Change IP. Stay connected. Mosh automatically roams as you move between Internet connections. Use Wi-Fi on the train, Ethernet in a hotel, and LTE on a beach: you'll stay logged in. Most network programs lose their connections after roaming, including SSH and Web apps like Gmail. Mosh is different.

Makes for sweet dreams. With Mosh, you can put your laptop to sleep and wake it up later, keeping your connection intact. If your Internet connection drops, Mosh will warn you — but the connection resumes when network service comes back.

Get rid of network lag. SSH waits for the server's reply before showing you your own typing. That can make for a lousy user interface. Mosh is different: it gives an instant response to typing, deleting, and line editing. It does this adaptively and works even in full-screen programs like emacs and vim. On a bad connection, outstanding predictions are underlined so you won't be misled.

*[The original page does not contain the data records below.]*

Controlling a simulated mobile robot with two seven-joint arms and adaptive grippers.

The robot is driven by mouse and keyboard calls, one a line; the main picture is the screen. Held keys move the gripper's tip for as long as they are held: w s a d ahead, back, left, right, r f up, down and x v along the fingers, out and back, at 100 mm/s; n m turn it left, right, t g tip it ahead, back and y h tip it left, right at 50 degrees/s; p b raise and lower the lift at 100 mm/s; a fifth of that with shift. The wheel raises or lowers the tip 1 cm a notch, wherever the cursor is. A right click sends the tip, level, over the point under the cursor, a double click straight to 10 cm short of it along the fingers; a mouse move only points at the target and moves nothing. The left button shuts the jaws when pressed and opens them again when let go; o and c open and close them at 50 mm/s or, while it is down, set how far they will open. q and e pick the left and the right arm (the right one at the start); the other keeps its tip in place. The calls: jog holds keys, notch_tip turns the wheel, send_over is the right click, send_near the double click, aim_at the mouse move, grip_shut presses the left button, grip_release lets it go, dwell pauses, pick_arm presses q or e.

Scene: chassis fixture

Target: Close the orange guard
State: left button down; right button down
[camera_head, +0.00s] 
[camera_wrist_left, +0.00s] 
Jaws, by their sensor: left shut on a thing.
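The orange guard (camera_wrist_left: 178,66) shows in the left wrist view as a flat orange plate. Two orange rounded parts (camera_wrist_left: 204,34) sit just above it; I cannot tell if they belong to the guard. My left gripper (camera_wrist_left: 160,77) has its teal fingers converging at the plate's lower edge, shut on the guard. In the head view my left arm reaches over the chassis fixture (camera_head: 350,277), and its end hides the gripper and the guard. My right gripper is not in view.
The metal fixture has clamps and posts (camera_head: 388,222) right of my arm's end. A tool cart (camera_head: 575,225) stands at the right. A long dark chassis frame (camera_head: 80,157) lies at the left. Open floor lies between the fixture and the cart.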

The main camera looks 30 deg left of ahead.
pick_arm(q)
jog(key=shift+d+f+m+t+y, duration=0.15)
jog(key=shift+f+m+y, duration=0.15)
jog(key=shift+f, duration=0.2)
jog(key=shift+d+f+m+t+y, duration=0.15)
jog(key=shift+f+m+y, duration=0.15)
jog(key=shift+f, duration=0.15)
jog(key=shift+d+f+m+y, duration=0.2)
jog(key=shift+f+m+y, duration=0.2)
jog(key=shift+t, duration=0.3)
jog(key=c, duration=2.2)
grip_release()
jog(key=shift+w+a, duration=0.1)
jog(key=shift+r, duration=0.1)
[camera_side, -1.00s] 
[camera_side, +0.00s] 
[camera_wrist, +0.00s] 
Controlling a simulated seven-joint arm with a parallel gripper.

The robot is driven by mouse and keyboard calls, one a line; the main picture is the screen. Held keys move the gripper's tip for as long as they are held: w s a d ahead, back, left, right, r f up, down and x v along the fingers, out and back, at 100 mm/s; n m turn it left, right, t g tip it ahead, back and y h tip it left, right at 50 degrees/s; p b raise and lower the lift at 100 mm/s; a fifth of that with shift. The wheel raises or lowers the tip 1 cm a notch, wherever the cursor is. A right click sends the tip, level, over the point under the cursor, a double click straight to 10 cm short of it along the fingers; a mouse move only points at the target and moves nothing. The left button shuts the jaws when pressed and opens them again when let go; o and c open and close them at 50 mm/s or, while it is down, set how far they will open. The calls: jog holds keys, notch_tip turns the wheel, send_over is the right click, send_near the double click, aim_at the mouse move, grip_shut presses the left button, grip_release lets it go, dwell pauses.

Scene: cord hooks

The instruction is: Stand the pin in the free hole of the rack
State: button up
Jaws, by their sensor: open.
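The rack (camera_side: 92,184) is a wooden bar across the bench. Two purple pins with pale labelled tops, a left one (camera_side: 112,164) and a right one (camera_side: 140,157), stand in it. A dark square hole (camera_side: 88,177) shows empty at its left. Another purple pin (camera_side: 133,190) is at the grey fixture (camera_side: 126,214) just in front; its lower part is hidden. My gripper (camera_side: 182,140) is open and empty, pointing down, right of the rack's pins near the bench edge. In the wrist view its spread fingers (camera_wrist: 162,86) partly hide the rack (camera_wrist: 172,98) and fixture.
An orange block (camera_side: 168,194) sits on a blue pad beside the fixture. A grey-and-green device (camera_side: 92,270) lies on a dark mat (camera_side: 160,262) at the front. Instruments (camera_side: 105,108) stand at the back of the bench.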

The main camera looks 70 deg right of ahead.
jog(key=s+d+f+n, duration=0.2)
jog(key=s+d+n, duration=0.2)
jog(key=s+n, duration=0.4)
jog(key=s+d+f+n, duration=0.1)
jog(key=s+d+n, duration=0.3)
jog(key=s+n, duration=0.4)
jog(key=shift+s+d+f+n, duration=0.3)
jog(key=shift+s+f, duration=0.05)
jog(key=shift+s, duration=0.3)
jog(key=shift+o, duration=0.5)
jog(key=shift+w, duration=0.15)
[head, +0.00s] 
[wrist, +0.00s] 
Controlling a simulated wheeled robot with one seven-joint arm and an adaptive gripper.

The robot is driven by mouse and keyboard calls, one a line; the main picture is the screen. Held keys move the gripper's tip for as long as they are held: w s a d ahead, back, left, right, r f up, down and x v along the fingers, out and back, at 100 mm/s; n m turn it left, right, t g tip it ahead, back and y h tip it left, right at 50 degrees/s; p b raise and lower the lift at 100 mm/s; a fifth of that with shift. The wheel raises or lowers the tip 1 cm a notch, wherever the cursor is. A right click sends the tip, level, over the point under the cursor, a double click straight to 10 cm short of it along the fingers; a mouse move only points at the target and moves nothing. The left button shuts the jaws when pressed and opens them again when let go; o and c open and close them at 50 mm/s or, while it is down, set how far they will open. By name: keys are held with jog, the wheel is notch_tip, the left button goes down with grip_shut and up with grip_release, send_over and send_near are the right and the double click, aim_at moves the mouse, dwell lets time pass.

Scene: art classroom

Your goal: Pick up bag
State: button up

No privileged code. No daemon. * Same for tmux, but that's less interesting since tmux is not a network service You don't need to be the superuser to install or run Mosh. The client and server are executables run by an ordinary user and last only for the life of the connection.

Same login method. * Not really relevant to tmux, which doesn't handle auth Mosh doesn't listen on network ports or authenticate users. The mosh client logs in to the server via SSH, and users present the same credentials (e.g., password, public key) as before. Then Mosh runs the mosh-server remotely and connects to it over UDP.

Runs inside your terminal, but better. * This is common to both Mosh is a command-line program, like ssh. You can use it inside xterm, gnome-terminal, urxvt, Terminal.app, iTerm, emacs, screen, or tmux. But mosh was designed from scratch and supports just one character set: UTF-8. It fixes Unicode bugs in other terminals and in SSH.

Control-C works great. * Tmux can help with this too Unlike SSH, mosh's UDP-based protocol handles packet loss gracefully, and sets the frame rate based on network conditions. Mosh doesn't fill up network buffers, so Control-C always works to halt a runaway process.

[–] [email protected] 4 points 10 months ago

I'm no expert, but this isn't a terminal multiplexer.